#### [PROBLEM TO WORK ON]
Please copy the lines below exactly, from the first one through the line showing "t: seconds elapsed".

#### [RAW DATA]
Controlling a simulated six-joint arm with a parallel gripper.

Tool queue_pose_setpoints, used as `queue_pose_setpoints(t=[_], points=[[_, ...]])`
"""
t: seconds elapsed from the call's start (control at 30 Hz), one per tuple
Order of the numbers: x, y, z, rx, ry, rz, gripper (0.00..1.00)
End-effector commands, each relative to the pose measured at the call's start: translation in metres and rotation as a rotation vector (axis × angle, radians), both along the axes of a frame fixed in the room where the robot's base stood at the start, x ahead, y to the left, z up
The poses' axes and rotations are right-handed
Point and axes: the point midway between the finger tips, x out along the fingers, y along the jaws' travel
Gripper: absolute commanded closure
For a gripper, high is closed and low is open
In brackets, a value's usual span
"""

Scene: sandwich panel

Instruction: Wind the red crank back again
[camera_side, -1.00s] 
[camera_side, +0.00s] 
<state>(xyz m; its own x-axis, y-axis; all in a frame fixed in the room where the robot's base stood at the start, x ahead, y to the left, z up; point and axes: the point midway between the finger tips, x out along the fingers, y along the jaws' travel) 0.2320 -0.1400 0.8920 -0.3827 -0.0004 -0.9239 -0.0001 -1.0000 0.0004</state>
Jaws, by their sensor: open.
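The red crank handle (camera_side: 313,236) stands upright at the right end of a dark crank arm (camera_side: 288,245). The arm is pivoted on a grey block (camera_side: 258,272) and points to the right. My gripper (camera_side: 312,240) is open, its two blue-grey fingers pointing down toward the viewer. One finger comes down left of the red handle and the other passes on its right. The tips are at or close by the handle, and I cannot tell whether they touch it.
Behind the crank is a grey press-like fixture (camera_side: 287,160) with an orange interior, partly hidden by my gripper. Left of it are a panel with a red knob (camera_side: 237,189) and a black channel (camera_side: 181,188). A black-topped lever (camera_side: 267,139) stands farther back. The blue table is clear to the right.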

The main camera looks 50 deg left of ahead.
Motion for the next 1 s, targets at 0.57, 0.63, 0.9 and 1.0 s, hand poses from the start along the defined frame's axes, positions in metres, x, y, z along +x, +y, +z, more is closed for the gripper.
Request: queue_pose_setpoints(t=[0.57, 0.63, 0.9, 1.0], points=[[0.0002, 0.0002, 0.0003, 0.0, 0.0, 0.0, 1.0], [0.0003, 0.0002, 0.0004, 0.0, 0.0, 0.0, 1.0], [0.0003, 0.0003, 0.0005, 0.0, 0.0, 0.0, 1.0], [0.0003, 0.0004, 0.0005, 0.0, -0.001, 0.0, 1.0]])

#### [SOLUTION FOR THIS TASK]
Controlling a simulated six-joint arm with a parallel gripper.

Tool queue_pose_setpoints, used as `queue_pose_setpoints(t=[_], points=[[_, ...]])`
"""
t: seconds elapsed from the call's start (control at 30 Hz), one per tuple

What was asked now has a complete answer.